As promised here, I'll take a closer look at Saskatchewan's leaders' debate and what it may mean for the rest of the campaign.
Most criticism of the debate that I've seen so far has focused on two factors.
First, there's the combination of format and moderation: in particular, "open" debate period regularly led to little more than Brad Wall and Cam Broten speaking over each other.
And second, there's the fact the debate was limited to Wall and Broten rather than including additional leaders. In that respect, the conventional wisdom that the opposition party should generally prefer less leaders in the debate may not have applied here, as one of the most important questions in the broader election is that of whether the Saskatchewan Party's past governing coalition might start to break apart in a number of directions.
Those points of concern are both valid to at least some extent.

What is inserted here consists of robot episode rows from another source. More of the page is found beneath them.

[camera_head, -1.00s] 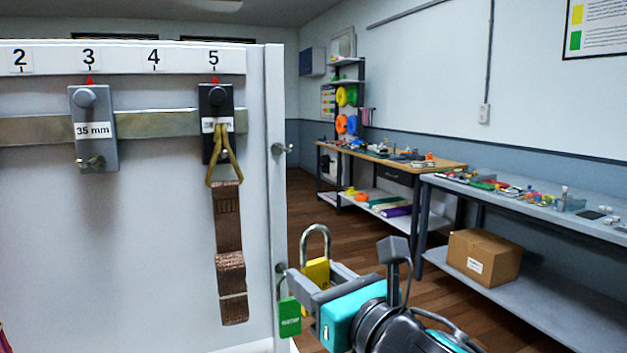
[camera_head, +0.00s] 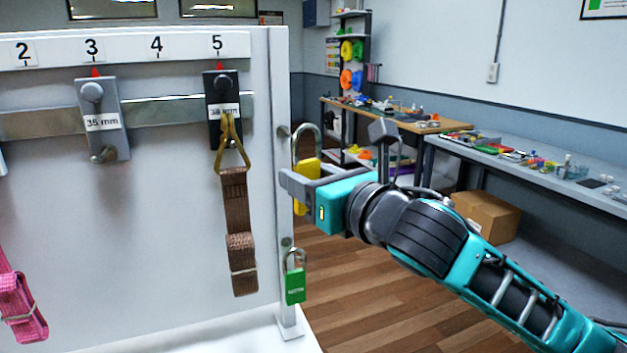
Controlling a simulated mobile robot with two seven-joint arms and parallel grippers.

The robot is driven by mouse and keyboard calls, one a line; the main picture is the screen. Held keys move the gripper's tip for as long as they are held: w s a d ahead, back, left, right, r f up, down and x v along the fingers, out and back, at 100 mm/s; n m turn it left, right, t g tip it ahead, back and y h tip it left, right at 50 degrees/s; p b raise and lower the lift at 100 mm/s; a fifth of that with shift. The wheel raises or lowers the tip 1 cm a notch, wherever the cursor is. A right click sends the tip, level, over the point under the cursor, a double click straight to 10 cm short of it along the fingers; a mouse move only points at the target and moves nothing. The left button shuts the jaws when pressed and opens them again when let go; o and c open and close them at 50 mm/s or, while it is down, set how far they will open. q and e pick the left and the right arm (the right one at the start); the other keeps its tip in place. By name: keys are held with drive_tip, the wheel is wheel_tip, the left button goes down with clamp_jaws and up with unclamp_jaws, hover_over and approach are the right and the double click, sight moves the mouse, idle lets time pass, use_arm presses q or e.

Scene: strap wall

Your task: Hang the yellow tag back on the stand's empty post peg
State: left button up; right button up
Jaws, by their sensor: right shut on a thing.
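The yellow tag (camera_head: 306,172) is padlock-shaped, with a grey shackle on top. My right gripper (camera_head: 298,186) is shut on its yellow body and holds it upright, right beside the stand's post (camera_head: 268,230). The empty upper post peg (camera_head: 283,131) sticks out at the height of the shackle, just left of it. I cannot tell whether the peg tip is inside the loop or only beside it. The gripper hides part of the yellow body. My left gripper is not in view.
A green tag (camera_head: 295,285) hangs from the lower post peg, below my gripper. On the white panel (camera_head: 150,230), a brown strap (camera_head: 237,215) hangs at number 5 and a pink strap (camera_head: 20,305) at lower left.

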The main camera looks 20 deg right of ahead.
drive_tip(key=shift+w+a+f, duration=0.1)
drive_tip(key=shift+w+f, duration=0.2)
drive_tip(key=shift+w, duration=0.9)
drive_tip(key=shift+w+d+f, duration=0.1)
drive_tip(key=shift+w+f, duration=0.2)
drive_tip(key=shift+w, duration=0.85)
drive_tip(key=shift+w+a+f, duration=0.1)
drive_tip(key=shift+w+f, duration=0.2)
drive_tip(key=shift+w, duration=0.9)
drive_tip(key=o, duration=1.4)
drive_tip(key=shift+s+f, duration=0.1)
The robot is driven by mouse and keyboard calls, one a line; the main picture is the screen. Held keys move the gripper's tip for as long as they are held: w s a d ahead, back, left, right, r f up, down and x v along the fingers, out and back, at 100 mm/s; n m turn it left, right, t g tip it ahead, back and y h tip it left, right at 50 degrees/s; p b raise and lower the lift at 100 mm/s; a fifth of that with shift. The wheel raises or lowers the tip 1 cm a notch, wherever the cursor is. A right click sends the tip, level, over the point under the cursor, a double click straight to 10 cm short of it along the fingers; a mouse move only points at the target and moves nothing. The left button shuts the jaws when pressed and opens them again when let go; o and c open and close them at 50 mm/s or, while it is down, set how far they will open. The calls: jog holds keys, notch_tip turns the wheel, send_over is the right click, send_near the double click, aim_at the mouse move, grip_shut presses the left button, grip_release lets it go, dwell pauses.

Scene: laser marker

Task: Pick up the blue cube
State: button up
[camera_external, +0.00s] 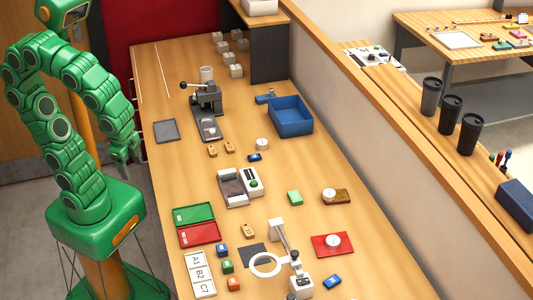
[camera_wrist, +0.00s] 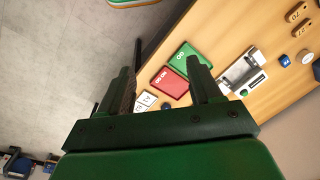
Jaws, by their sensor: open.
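A small blue cube (camera_external: 222,250) with a pale label sits on the bench, right of the white card marked A1, B2, C7. A green cube (camera_external: 227,266) and an orange cube (camera_external: 234,284) stand in a row in front of it. My gripper (camera_external: 128,160) hangs by the bench's left edge, well apart from the blue cube. In the wrist view my gripper (camera_wrist: 160,72) is open and nothing is held between its fingers. A small blue shape (camera_wrist: 166,106) shows low between the fingers there, partly hidden; it is probably the blue cube.
A green tray (camera_external: 194,214) and a red tray (camera_external: 199,235) lie behind the cubes. A ring magnifier (camera_external: 267,265) stands to their right. Other blue blocks lie at the front right (camera_external: 332,281) and mid-bench (camera_external: 255,157). The bench's left strip is mostly clear.

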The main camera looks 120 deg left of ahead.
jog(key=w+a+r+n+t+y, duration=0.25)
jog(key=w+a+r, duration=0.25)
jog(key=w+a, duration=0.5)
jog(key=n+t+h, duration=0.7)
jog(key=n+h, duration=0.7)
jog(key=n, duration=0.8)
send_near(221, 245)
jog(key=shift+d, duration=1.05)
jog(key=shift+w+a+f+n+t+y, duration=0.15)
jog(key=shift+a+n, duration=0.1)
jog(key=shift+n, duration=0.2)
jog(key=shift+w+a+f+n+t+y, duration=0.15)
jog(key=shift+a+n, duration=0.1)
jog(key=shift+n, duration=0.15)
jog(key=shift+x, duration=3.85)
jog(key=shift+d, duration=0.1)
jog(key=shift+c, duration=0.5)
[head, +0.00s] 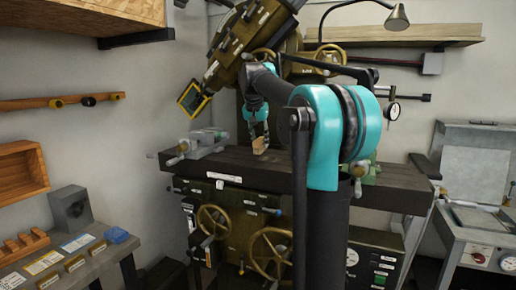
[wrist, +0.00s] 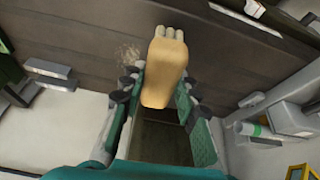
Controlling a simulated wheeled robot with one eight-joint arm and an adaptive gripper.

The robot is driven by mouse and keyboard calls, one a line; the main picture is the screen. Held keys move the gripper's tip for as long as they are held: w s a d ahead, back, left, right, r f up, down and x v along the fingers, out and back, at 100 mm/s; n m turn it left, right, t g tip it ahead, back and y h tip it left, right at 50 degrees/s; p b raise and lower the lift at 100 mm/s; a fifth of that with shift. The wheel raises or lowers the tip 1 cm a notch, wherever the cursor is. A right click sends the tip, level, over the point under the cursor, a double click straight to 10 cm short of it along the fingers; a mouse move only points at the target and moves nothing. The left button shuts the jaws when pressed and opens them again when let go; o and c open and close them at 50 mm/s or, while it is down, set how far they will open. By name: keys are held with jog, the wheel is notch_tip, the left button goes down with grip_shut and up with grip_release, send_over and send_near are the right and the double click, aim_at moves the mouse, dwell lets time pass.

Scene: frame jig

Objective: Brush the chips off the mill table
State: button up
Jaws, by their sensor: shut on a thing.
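My gripper (wrist: 158,92) is shut on a brush (wrist: 165,72) with a tan wooden handle and pale bristle tufts at its far end. In the head view the brush (head: 260,146) hangs just above the dark mill table (head: 222,168), near its middle; I cannot tell whether it touches. The mill table (wrist: 80,30) runs across the upper part of the wrist view. A small patch of thin tan chips (wrist: 128,55) lies on it, just left of the brush. In the head view my arm hides part of the table and no chips can be made out.
A grey vise (head: 200,145) sits at the table's left end. A green fixture (head: 369,172) is at the right, partly behind my arm. The mill head (head: 245,40) with a yellow-framed display (head: 193,100) hangs above. A dial indicator (head: 393,110) stands at the right.

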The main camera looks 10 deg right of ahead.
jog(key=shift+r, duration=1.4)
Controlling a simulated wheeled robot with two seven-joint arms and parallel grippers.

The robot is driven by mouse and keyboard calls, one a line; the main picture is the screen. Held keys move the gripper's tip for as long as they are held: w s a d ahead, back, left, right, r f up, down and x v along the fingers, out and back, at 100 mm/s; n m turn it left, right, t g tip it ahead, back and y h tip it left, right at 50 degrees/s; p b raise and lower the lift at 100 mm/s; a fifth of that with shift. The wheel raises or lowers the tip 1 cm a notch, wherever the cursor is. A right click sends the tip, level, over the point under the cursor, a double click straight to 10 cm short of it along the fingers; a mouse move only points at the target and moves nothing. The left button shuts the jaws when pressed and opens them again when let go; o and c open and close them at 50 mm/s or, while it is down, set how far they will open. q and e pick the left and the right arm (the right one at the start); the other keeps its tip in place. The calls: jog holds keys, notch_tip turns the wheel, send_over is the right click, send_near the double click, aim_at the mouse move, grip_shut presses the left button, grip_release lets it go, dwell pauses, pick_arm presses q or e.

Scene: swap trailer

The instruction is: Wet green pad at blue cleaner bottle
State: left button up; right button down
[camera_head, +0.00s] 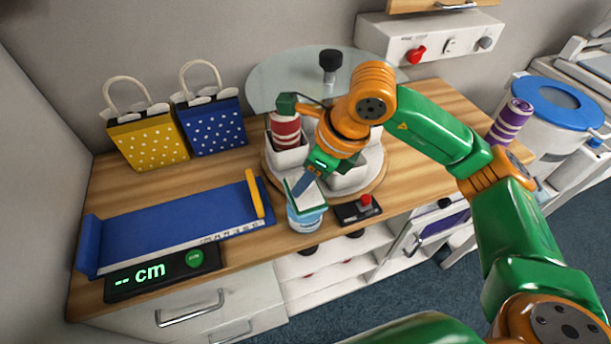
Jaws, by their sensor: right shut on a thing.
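The blue cleaner bottle (306,222) stands near the front edge of the wooden counter, with a pale label on its side. The green pad (311,208), with a white layer showing, is at the top of the bottle and hides its upper end. My right gripper (303,186) reaches down from the upper right and is shut on the green pad. The pad looks to be on the bottle's top, but I cannot tell whether it is pressed down. My left gripper is not in view.
A round carousel (373,182) with white bins and a red-striped cup (285,130) stands right behind the bottle. A black box with a red button (358,210) is close on the right. A blue measuring tray (170,222) lies left. Two gift bags stand behind it.

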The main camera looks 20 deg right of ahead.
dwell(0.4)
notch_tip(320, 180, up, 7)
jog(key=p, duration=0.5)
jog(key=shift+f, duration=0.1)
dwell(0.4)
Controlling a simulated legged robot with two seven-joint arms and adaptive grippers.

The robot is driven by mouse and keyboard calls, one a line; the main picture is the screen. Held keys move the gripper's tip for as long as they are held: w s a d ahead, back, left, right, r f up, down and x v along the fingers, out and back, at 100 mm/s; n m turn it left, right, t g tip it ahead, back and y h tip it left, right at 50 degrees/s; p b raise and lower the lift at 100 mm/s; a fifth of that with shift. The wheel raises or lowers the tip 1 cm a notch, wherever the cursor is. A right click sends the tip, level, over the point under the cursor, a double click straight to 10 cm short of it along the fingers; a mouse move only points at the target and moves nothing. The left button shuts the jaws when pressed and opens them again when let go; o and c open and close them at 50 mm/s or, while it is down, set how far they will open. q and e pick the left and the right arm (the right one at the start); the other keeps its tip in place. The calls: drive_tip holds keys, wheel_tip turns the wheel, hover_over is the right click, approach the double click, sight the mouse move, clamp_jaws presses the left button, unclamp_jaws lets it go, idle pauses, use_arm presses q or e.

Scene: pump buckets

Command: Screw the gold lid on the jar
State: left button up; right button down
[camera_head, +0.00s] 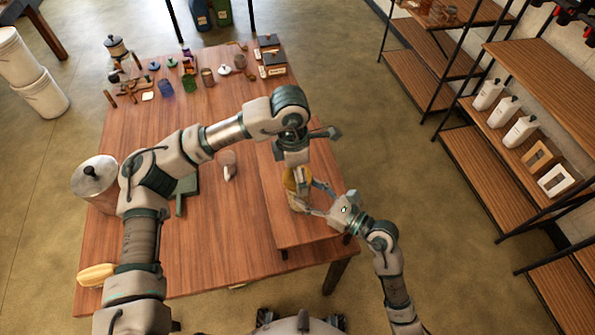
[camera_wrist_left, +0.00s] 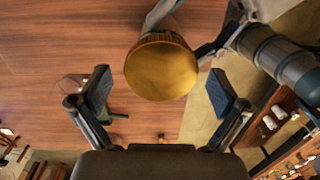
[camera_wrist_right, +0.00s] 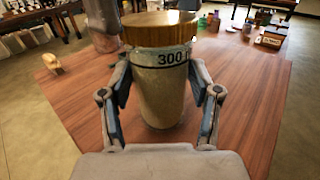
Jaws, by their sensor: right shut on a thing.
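The gold lid (camera_wrist_right: 160,28) sits level on top of the jar (camera_wrist_right: 160,95), a beige, cylindrical one with a "300" mark. I cannot tell how tightly it is seated. My right gripper (camera_wrist_right: 162,82) is shut around the jar's sides, below the lid. In the head view the jar (camera_head: 291,184) is partly hidden by my arms. My left gripper (camera_head: 293,163) points down over the jar. In the left wrist view the round lid top (camera_wrist_left: 160,68) lies between the two spread fingers of the left gripper (camera_wrist_left: 160,85), with gaps on both sides.
The jar is over a raised wooden board (camera_head: 290,228) at the table's right side. Small items crowd the table's far end. Shelves (camera_head: 545,80) stand at the right.

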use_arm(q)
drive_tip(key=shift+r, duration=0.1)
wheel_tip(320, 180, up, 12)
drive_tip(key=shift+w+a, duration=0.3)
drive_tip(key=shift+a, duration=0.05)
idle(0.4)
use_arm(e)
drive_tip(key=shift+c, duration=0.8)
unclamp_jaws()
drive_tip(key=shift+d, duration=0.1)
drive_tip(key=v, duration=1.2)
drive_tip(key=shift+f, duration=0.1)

And indeed they may have reinforced each other: while an open period may make sense when there's genuine doubt as to which of multiple leaders might want to speak, a more controlled back-and-forth probably would have made sense with only two leaders participating.
That said, the more noteworthy problem looks to have been based on the lack of more opportunities for direct interaction between party leaders - leaving them to try to use extremely limited time periods in the single debate to repeat a tiny number of talking points, rather than responding fully even to questions (let alone challenges from each other).
In some cases, the leaders went so far as to omit platform points which directly responded to questions. Wall was asked about having seniors staying in their homes, and didn't mention the property tax deferral plank which represents one of his party's largest platform promises. And when Broten was asked a question combining affordability and wages, his response focusing on the former left out any discussion about the NDP's plans to raise the minimum wage and promote a living wage.
In that context, the lack of depth of discussion on a lot of points and the perceived urgency in piping up at every opportunity shouldn't come as much surprise. And it's hard to see how much could have been fixed within the time allotted for the debate without cutting back into an already-limited number of topics discussed.
I'd thus think the biggest takeaway is that more debate - in time and number - might be needed to ensure that leaders have both the opportunity and the perceived obligation to demonstrate depth of thought and understanding, rather than simply trying to cover their planned soundbites.